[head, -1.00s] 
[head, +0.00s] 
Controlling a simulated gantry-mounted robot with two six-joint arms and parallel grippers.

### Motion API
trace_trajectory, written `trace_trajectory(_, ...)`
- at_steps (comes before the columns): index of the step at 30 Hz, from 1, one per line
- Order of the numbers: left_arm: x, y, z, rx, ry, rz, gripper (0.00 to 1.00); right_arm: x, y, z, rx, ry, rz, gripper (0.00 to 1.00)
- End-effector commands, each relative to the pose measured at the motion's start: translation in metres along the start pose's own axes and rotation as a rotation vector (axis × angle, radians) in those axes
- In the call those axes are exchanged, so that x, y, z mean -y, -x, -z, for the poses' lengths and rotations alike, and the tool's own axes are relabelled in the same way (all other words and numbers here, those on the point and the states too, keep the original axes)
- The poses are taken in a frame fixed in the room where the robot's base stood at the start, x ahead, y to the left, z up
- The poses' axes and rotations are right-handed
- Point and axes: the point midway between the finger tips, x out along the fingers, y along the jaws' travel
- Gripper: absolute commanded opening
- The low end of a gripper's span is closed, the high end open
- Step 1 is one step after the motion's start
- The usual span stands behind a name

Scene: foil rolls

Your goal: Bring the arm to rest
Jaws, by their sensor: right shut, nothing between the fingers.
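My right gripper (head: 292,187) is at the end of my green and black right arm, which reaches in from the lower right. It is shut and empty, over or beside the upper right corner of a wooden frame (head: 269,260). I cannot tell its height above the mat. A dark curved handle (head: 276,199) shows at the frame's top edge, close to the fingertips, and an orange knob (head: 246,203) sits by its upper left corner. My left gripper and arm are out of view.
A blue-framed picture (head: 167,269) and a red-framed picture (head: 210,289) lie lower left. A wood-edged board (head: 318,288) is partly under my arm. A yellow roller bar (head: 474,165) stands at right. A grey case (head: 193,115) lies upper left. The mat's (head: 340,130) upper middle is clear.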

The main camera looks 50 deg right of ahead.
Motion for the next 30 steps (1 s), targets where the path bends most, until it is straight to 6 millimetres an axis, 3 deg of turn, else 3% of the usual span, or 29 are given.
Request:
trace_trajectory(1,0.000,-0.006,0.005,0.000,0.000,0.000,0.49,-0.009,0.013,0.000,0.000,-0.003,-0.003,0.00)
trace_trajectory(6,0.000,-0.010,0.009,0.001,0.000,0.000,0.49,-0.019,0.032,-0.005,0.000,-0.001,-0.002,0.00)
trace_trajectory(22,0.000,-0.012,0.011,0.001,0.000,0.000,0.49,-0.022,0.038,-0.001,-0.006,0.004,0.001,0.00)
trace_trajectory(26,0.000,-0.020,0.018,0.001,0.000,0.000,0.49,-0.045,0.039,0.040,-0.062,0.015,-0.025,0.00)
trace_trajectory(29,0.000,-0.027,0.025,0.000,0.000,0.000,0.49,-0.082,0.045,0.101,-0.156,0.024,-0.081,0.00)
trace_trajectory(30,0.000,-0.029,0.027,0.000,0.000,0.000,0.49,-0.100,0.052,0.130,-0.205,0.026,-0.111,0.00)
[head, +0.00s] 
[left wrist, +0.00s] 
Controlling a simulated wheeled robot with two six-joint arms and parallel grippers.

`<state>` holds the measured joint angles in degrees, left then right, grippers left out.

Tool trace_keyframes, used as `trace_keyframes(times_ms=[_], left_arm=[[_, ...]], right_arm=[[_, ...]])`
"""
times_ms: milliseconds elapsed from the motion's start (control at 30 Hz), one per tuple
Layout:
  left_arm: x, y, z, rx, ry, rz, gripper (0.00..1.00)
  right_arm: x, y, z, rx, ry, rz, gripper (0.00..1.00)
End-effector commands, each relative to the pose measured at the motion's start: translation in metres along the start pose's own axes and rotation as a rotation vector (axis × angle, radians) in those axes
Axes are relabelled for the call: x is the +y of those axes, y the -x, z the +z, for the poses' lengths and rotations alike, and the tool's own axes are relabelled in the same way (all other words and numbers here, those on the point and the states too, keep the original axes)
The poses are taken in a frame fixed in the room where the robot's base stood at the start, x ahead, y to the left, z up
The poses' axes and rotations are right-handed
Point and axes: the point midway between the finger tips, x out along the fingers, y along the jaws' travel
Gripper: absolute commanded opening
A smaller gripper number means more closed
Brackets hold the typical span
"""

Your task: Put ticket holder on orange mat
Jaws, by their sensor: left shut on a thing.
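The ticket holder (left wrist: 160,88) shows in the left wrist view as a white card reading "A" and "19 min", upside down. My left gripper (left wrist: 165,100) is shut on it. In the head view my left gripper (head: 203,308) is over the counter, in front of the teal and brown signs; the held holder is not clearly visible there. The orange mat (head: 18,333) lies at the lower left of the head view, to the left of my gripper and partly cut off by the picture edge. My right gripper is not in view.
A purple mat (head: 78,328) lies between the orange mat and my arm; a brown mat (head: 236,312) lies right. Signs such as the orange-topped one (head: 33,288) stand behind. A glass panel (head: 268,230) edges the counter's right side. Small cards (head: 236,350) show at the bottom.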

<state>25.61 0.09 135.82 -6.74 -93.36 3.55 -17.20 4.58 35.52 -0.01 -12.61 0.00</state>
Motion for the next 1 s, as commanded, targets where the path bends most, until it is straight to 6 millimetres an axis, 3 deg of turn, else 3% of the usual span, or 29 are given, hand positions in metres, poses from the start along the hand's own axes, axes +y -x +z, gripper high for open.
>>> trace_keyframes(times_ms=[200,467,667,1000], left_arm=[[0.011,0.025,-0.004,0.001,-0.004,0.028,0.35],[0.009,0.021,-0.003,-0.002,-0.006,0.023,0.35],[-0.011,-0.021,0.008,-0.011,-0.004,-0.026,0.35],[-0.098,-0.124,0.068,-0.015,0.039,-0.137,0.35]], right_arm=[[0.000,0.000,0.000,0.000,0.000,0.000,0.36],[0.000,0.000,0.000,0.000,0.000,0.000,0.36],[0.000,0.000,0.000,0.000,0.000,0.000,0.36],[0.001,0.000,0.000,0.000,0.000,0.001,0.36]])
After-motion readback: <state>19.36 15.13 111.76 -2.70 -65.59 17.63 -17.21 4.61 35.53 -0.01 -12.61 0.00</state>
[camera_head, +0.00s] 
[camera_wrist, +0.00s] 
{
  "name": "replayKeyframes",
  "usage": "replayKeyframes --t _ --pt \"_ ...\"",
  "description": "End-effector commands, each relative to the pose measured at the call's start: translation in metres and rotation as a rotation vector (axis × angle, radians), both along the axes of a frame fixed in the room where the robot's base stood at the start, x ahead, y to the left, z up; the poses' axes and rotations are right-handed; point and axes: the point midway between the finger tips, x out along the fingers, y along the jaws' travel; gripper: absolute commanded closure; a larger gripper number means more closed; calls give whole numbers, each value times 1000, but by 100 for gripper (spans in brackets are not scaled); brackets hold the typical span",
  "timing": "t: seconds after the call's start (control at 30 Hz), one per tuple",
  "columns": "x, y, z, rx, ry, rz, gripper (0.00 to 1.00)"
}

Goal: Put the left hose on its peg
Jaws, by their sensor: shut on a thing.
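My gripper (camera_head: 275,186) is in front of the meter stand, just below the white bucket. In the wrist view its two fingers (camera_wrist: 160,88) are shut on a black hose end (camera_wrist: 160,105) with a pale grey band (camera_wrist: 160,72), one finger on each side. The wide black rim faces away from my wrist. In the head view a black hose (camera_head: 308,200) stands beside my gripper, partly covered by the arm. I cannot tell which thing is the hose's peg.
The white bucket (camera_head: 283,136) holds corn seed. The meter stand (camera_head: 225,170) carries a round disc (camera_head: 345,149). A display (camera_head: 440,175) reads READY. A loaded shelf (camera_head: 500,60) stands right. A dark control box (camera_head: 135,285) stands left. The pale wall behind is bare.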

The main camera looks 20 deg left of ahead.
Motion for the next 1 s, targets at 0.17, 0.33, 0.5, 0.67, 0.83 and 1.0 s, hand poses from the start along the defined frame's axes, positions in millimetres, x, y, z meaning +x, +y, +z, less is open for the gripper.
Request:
● ● ● ● ● ● ●
Extract only the lines from the line with "seconds after the" through the line with "The main camera looks 20 deg left of ahead.", keeping both end lines exactly as they are.

  "timing": "t: seconds after the call's start (control at 30 Hz), one per tuple",
  "columns": "x, y, z, rx, ry, rz, gripper (0.00 to 1.00)"
}

Goal: Put the left hose on its peg
Jaws, by their sensor: shut on a thing.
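My gripper (camera_head: 275,186) is in front of the meter stand, just below the white bucket. In the wrist view its two fingers (camera_wrist: 160,88) are shut on a black hose end (camera_wrist: 160,105) with a pale grey band (camera_wrist: 160,72), one finger on each side. The wide black rim faces away from my wrist. In the head view a black hose (camera_head: 308,200) stands beside my gripper, partly covered by the arm. I cannot tell which thing is the hose's peg.
The white bucket (camera_head: 283,136) holds corn seed. The meter stand (camera_head: 225,170) carries a round disc (camera_head: 345,149). A display (camera_head: 440,175) reads READY. A loaded shelf (camera_head: 500,60) stands right. A dark control box (camera_head: 135,285) stands left. The pale wall behind is bare.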

The main camera looks 20 deg left of ahead.

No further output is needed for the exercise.